The #1 "victim" of a carbon tax is coal, which accounts for about 30% of our energy production. A carbon tax will redistribute this production to other sources, mainly natural gas (which emits 42% less carbon). Exxon does a lot of natural gas extraction, and virtually nothing with coal.

Exxon is also working on carbon sequestration technology. Which becomes a much more profitable business if there is a real carbon tax.

And as far as oil goes - a carbon tax has comparatively little effect on gas prices. $30/ton would be about 27 cents per gallon [1].

[1] https://www.uscleanenergyfund.com/articles/carbon-tax-simula... (disclaimer - I made this)

EDIT - After RT-entire-FA, I see they got to this point. But I think they are overcomplicating things with points #1,2,4,5. It's just good business for Exxon.

3 comments

I'm fine with Exxon benefitting from a carbon tax. They have the political clout to push a bill like this through Congress, and it benefits the country as a whole to have carbon legislation in place. Seems like a win-win to me.
If a corporation, especially a multi-national, benefits from a tax, I would question the benefit to society from that tax.

Not to say that society would not benefit, but it does make me wonder.

I think that it's a bad thing that "multi-national corporation" has become synonymous with "bad agent" or even "evil." Much of our society is multi-national corporations, so when we have a biased view of them we may end up cutting off our nose to spite our face.

And in popular culture, if we end up with people opposed to a carbon tax just because Exxon wants a carbon tax too, well it doesn't more nose-less than that.

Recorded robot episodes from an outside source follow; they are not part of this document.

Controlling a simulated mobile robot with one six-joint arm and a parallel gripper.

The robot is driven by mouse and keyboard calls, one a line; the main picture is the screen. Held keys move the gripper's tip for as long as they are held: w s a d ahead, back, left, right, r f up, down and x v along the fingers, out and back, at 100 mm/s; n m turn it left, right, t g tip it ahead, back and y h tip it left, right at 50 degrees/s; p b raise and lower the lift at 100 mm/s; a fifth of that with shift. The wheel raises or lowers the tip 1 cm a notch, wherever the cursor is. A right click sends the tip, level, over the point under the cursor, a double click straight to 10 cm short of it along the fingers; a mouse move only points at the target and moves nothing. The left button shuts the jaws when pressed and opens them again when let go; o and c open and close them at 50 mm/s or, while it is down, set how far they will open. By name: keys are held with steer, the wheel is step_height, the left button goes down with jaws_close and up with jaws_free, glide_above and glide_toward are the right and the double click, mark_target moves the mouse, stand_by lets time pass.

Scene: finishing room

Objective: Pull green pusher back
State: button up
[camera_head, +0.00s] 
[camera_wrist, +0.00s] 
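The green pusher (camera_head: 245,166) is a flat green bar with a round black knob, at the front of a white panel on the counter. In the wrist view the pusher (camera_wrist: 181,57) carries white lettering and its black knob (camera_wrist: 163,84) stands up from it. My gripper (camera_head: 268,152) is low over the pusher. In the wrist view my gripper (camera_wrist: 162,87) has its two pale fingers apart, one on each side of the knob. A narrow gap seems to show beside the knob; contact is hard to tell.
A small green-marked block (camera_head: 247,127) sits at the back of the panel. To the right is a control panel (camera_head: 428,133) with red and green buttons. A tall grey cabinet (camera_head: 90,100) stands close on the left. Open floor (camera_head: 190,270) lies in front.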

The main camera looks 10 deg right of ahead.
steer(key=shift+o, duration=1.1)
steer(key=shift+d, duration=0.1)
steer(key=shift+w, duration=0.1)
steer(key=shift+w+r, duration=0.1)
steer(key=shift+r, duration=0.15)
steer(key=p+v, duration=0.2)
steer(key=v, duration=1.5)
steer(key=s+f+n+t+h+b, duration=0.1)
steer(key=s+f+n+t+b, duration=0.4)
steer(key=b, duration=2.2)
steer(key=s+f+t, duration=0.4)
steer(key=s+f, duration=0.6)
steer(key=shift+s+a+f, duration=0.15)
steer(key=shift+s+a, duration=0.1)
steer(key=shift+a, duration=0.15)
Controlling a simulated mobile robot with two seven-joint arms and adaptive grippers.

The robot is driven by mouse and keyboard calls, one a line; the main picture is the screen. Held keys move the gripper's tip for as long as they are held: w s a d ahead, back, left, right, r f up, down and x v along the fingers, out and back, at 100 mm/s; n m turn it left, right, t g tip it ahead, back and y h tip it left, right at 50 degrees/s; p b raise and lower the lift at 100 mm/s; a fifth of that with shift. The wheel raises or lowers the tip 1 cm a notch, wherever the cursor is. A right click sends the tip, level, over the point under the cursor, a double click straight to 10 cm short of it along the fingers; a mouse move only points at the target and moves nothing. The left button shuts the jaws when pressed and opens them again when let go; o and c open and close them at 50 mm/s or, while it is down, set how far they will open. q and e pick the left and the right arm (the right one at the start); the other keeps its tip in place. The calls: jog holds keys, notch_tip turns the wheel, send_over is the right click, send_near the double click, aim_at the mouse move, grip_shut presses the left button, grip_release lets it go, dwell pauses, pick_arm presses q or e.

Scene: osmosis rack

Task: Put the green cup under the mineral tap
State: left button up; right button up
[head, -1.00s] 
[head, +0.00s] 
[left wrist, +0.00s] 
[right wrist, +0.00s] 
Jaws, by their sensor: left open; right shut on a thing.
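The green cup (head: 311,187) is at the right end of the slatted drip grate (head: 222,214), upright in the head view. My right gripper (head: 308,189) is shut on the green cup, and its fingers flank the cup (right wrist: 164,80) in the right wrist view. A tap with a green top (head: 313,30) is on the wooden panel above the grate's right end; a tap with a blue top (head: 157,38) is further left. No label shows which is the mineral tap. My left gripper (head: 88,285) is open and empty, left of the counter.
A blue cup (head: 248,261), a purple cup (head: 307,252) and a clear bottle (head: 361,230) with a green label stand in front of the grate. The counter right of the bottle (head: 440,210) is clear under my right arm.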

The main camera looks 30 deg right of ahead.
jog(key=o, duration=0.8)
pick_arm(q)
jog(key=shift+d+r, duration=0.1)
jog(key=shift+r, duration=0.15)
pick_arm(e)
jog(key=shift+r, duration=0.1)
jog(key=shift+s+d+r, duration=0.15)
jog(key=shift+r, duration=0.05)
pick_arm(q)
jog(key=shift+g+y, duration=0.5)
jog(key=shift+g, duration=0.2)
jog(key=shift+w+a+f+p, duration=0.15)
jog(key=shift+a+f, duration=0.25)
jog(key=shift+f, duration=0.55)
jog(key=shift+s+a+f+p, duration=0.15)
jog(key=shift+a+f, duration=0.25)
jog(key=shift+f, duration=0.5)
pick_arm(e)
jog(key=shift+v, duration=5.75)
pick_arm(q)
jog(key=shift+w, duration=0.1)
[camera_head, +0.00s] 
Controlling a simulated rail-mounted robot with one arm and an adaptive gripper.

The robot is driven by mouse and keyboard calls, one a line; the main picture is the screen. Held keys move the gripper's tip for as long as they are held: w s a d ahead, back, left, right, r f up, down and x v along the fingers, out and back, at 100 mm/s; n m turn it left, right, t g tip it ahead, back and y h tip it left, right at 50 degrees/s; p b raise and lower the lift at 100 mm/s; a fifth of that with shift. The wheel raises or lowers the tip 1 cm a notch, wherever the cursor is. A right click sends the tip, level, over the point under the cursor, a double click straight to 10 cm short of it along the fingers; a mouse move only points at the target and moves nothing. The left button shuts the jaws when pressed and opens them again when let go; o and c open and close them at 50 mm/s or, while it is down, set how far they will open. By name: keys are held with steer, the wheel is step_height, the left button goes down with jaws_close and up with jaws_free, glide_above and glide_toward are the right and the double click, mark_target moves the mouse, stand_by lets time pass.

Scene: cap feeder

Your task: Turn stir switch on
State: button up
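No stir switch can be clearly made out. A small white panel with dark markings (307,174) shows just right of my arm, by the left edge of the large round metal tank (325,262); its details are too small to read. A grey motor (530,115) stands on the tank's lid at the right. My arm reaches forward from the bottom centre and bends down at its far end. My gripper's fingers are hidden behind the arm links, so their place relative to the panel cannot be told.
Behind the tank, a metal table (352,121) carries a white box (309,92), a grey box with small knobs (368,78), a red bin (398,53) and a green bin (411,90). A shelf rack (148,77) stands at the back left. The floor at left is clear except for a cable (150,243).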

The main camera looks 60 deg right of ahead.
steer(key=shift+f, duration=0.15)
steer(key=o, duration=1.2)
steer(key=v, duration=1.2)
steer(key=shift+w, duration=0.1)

"Much of our society is multi-national corporations"

I have problems with that statement.

In my opinion, if we start forgetting we are a society of humans that, sometimes, use corporations as a tool for collaborating, we have serious problems.

So, everybody, repeat with me: we want to maximize humans welfare. Corporations are tools.

That's exactly what I meant by that statement, corporations are tools for our collaboration. They are a dominant form of our economic collaboration. Nearly all of us invest in them in our retirement savings. Many of us work for them. Everyone uses their services. So they have a big role in our society, and they are a tool that can be used in good and bad ways.

So in summary, I'm not sure what your problem was with that statement, other than perhaps my statement was too ambiguous :)

My problem was not with your comment specifically, but with a narrative trend I have observed where corporations, or also the economy, are the 'raison d'être' and we are the accessory.

It's something subtle in the public discourse (or not so subtle sometimes).

> I think that it's a bad thing that "multi-national corporation" has become synonymous with "bad agent" or even "evil."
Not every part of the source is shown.